**Input material**:
<<<<

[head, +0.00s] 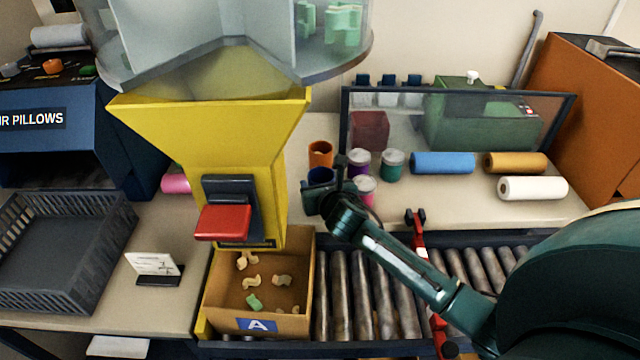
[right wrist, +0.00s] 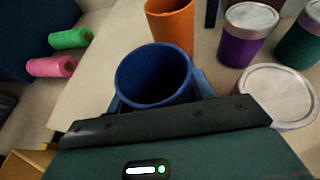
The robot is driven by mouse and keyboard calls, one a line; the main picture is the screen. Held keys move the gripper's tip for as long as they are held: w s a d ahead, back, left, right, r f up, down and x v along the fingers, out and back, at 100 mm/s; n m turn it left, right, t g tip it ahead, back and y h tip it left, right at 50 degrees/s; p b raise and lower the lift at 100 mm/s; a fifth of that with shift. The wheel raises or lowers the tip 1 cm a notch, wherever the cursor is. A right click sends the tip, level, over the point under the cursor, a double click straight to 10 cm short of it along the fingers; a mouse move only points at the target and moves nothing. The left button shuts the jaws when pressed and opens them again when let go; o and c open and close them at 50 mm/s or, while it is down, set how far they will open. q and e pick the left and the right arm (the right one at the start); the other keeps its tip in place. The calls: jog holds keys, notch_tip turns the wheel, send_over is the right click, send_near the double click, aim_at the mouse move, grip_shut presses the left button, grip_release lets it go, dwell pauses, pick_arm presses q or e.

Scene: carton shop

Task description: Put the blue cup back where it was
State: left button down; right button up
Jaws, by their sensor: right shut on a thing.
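The blue cup (head: 320,175) is at my right gripper (head: 325,195) in the head view, in front of an orange cup (head: 320,153). In the right wrist view the open-topped blue cup (right wrist: 152,75) sits upright between the fingers, and it looks empty. My right gripper is shut on it. The orange cup (right wrist: 171,24) stands just beyond it. Whether the blue cup touches the table is hidden by the gripper. My left gripper is not in view.
Lidded purple (head: 358,161), teal (head: 391,165) and pink (head: 364,190) jars stand close to the right of the cup. The yellow hopper (head: 235,140) is to the left. A carton (head: 212,290) with packing pieces and a roller conveyor (head: 365,290) lie in front.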

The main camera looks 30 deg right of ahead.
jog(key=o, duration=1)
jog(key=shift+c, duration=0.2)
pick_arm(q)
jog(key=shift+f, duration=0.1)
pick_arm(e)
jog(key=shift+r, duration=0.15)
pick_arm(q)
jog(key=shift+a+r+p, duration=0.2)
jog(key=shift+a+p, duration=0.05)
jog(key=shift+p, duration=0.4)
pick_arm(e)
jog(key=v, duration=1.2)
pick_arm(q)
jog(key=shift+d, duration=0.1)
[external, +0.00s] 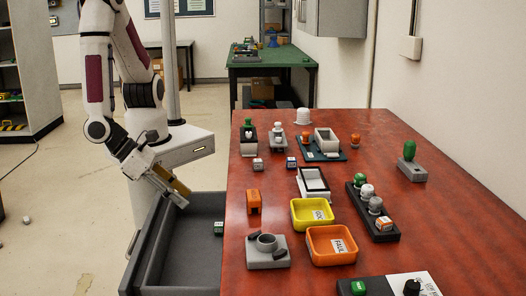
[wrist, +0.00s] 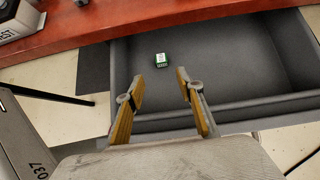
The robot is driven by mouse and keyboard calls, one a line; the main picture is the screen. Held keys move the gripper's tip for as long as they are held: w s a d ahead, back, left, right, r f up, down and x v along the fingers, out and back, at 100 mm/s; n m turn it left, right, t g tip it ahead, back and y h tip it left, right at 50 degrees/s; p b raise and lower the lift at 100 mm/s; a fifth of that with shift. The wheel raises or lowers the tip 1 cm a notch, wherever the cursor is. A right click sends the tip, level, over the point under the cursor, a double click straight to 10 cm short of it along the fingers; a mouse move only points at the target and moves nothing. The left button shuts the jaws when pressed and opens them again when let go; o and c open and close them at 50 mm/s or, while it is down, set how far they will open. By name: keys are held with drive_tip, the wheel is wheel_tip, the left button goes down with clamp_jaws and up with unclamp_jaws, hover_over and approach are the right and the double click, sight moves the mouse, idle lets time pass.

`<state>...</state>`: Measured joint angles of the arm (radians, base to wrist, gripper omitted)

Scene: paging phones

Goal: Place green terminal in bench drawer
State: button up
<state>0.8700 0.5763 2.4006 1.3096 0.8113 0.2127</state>
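The green terminal (external: 218,228) is a small green block with a white label. It lies inside the open bench drawer (external: 168,245), near the drawer's side against the bench. In the wrist view the green terminal (wrist: 161,60) rests on the dark floor of the drawer (wrist: 225,60), a little beyond my fingertips. My gripper (external: 175,195) hangs over the drawer's upper left side in the external view. In the wrist view my gripper (wrist: 160,84) has its two yellow fingers spread apart with nothing between them. The terminal is apart from the fingers.
The red bench top (external: 330,280) holds a yellow tray (external: 308,222), an orange tray (external: 318,258), an orange block (external: 254,208) and a grey fixture (external: 268,258) near the drawer side. Several coloured terminals stand in a black rack (external: 355,200). The drawer's walls surround the terminal.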

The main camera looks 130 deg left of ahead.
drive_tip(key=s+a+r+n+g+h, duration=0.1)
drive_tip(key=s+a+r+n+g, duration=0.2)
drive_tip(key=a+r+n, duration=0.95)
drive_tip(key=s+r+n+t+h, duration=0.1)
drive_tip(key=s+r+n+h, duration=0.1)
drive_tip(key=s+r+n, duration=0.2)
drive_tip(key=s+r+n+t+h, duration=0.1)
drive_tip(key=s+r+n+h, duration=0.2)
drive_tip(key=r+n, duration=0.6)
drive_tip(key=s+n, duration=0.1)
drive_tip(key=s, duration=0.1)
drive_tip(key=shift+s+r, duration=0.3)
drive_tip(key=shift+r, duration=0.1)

>>>>

**Instructions to follow**:
Your task is to reproduce exactly the lines beginning at the line containing "lets time pass." and ending at the line containing "Goal: Place green terminal in bench drawer", inclusive.

**The result**:
The robot is driven by mouse and keyboard calls, one a line; the main picture is the screen. Held keys move the gripper's tip for as long as they are held: w s a d ahead, back, left, right, r f up, down and x v along the fingers, out and back, at 100 mm/s; n m turn it left, right, t g tip it ahead, back and y h tip it left, right at 50 degrees/s; p b raise and lower the lift at 100 mm/s; a fifth of that with shift. The wheel raises or lowers the tip 1 cm a notch, wherever the cursor is. A right click sends the tip, level, over the point under the cursor, a double click straight to 10 cm short of it along the fingers; a mouse move only points at the target and moves nothing. The left button shuts the jaws when pressed and opens them again when let go; o and c open and close them at 50 mm/s or, while it is down, set how far they will open. By name: keys are held with drive_tip, the wheel is wheel_tip, the left button goes down with clamp_jaws and up with unclamp_jaws, hover_over and approach are the right and the double click, sight moves the mouse, idle lets time pass.

`<state>...</state>`: Measured joint angles of the arm (radians, base to wrist, gripper omitted)

Scene: paging phones

Goal: Place green terminal in bench drawer

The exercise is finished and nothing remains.